Like , it's what i constantly think. She broke up with me, i can't dwell on it, i will pick more activities to become more interested and surely some girl will notice me

But with most people i don't see that, ever. They just keep doing what they are doing but they aren't alone.

It's what i tell my friends when they start the gym with me and quit after a month or so, they always ask if i can give them a workout program from me because im shredded , and i always tell them the same thing, ' You have a very beautiful woman who loves you and adores you. You are probably getting married too. You have a big circle of friends. You do all that while being the fat sack of shit you are, what reason is there for you to improve? You don't hate yourself nearly enough to stick with something'.

Am i wrong? I mean the only way normies will stick to working out is if they roid and become addicted.

Been 5 years and I still haven't moved on. There literally hasn't been a single day where I haven't thought about her. I stalk her online obsessively even though she hardly ever posts on social media. I have imaginary conversations with her all the time, in bed, when watching tv on the sofa etc. I jerk off thinking about her. It's never going to end...

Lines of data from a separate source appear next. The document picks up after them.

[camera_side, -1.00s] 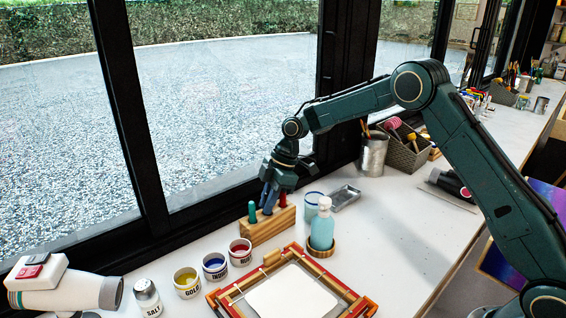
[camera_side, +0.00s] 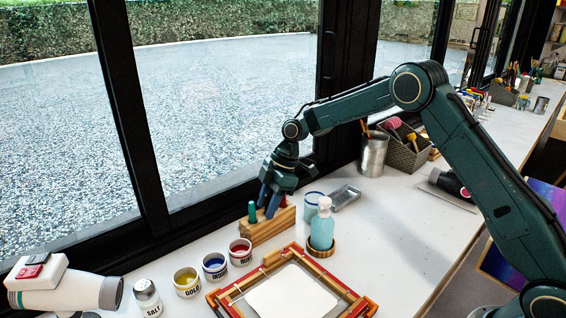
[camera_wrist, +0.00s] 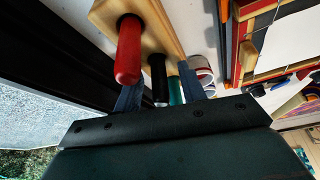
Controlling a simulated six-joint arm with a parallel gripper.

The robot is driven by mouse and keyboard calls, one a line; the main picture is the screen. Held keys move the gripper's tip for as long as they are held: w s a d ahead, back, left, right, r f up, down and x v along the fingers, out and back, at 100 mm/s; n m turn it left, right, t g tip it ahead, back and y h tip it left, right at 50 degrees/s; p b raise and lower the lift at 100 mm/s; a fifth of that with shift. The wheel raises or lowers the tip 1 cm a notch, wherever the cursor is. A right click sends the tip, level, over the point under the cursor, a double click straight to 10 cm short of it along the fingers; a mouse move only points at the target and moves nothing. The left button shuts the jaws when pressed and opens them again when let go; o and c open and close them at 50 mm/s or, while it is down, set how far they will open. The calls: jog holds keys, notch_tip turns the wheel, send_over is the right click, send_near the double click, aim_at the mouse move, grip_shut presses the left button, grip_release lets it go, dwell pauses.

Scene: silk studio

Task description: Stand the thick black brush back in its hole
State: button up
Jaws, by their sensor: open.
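The thick black brush (camera_wrist: 158,78) stands in the wooden block (camera_wrist: 102,14), between a red-handled brush (camera_wrist: 128,50) and a teal-handled brush (camera_wrist: 175,91). My gripper (camera_wrist: 161,76) is open, with one blue finger on each side of the black brush; whether either touches it I cannot tell. In the side view my gripper (camera_side: 268,207) is low over the block (camera_side: 262,233) and its fingers hide the black brush. The teal handle (camera_side: 252,211) rises left of the fingers. How deep the black brush sits is not clear.
Paint pots labelled in several colours, such as the red one (camera_side: 240,252), stand in front of the block. A wooden frame (camera_side: 292,286) lies in front. The window is close behind.

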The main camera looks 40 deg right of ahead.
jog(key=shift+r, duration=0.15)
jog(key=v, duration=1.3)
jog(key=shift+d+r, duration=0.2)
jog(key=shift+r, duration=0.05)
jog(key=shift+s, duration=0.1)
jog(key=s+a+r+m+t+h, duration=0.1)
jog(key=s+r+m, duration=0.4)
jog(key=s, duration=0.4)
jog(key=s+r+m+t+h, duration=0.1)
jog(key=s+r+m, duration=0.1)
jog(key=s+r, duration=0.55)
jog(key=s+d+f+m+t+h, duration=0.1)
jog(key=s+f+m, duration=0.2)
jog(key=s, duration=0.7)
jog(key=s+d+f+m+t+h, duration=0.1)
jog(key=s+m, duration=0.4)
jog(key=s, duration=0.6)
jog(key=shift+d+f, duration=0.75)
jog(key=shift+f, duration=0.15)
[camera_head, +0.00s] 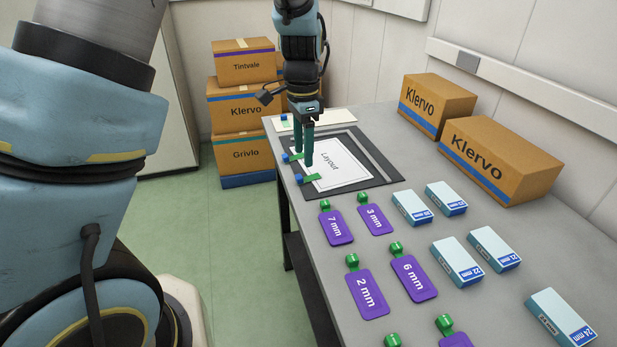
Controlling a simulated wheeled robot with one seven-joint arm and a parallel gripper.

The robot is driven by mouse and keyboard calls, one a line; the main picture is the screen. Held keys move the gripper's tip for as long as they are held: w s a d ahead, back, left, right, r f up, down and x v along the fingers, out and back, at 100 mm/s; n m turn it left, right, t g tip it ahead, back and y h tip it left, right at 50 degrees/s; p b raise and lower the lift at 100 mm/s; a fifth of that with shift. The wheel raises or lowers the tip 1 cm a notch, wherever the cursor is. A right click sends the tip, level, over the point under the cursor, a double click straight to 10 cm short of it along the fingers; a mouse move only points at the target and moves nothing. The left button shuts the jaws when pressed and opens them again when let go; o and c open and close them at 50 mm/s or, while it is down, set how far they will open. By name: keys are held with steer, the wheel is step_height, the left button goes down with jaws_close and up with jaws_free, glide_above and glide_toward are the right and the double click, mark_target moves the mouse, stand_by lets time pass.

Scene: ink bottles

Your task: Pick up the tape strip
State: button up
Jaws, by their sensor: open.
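A white sheet marked "Layout" (338,165) lies on a dark mat (372,186) on the table. A green strip with a blue block (299,179) at its end lies at the sheet's near left corner. A second green strip with a blue block (285,157) lies at the left edge, close to the fingers. A third strip with a blue block (284,117) is on a pale board behind the mat. No strip is labelled as tape. My gripper (303,159) points down, open, over the sheet's left edge. The fingers partly hide that area; I cannot tell whether they touch a strip.
Purple tags with green knobs, such as "7 mm" (336,226), and pale blue boxes (412,208) cover the near table. Klervo cartons (500,160) stand along the wall side. More cartons (237,107) are stacked beyond the table. The floor at left is clear.

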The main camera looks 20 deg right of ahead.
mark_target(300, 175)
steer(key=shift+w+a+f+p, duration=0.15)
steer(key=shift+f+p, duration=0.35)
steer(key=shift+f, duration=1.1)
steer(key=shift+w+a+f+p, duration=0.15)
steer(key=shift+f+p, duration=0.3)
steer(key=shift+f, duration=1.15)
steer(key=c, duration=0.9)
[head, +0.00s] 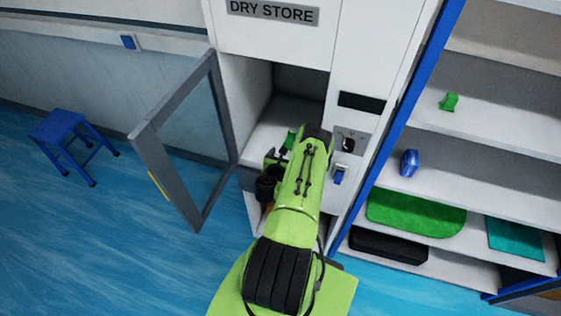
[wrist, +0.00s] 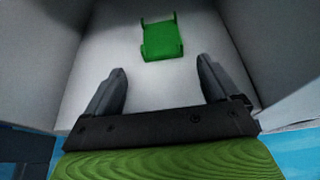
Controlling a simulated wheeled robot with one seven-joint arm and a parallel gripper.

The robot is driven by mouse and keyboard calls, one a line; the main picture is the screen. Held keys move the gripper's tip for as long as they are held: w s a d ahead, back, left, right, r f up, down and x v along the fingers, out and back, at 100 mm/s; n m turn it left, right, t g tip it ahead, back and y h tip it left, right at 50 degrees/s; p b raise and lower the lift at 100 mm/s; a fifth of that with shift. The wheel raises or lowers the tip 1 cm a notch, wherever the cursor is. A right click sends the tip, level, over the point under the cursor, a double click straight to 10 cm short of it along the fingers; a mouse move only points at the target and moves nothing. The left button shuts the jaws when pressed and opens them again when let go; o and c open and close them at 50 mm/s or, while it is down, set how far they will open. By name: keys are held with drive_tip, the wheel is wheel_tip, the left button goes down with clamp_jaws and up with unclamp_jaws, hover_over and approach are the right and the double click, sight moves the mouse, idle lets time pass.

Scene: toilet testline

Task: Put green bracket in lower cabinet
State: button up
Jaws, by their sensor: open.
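A green bracket (wrist: 162,38) lies on the light floor of a cabinet compartment in the wrist view, just beyond my fingertips and apart from them. It also shows small in the head view (head: 289,140), partly hidden by my arm. My gripper (wrist: 162,80) is open and empty, its two dark fingers pointing toward the bracket. The white cabinet (head: 231,90) is marked DRY STORE. Its glass door (head: 141,134) stands open to the left. A lower opening shows below the shelf, mostly hidden behind my arm.
Open shelves with a blue frame (head: 398,128) stand at the right. They hold another small green bracket-like part (head: 449,102), a blue item (head: 409,162), a green mat (head: 415,212) and a black item (head: 388,245). A blue stool (head: 72,130) stands at the left on clear blue floor.

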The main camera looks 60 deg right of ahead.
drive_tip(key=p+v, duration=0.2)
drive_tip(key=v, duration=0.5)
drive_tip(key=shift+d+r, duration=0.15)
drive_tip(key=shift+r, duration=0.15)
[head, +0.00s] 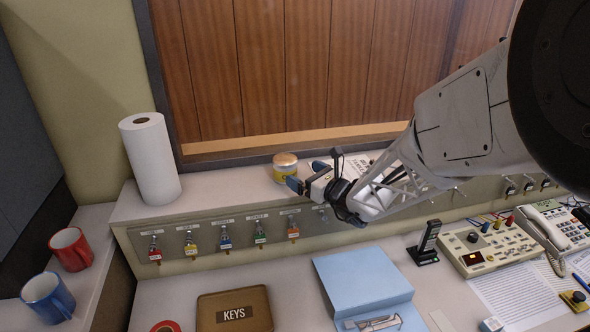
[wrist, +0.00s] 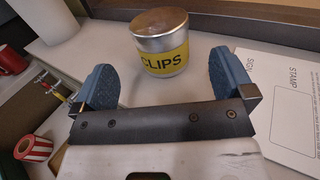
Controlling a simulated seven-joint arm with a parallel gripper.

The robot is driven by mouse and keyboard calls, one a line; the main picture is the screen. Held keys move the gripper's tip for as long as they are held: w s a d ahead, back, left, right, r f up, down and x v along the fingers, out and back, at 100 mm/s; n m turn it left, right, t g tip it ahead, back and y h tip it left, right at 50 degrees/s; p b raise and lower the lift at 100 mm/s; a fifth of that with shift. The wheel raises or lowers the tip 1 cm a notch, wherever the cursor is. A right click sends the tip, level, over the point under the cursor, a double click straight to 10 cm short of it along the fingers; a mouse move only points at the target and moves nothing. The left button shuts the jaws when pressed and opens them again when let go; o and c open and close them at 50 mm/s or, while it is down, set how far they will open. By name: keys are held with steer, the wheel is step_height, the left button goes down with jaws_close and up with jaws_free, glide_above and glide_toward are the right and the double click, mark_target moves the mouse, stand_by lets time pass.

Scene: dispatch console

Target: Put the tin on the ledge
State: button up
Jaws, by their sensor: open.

This is what happens when you don't get a gf till your late 20s and have no early relationship experience. I have nothing going for me in life. I think I'm going to be living in purgatory until I die

You get over LTR break-ups by picking up the broken pieces of your life and becoming happy as a single man again. You spend more time on friends, hobby's, meeting new girls and becoming your own person again. This can take many months or sometimes even years depending on how difficult the break up was. I was in a LTR for 2,5 years and she dumped me all of a sudden. I'm now roughly 7 months post-breakup up and i can say i'm pretty much over her. But my ex still crosses my mind pretty often. Getting dumped out of a committed relationship always leaves a scar in your soul.

I think the only moment you TRULY get over an ex, is when you meet a new girl who is cooler/more attractive than your ex was. So basically, when you upgrade over your past relationship.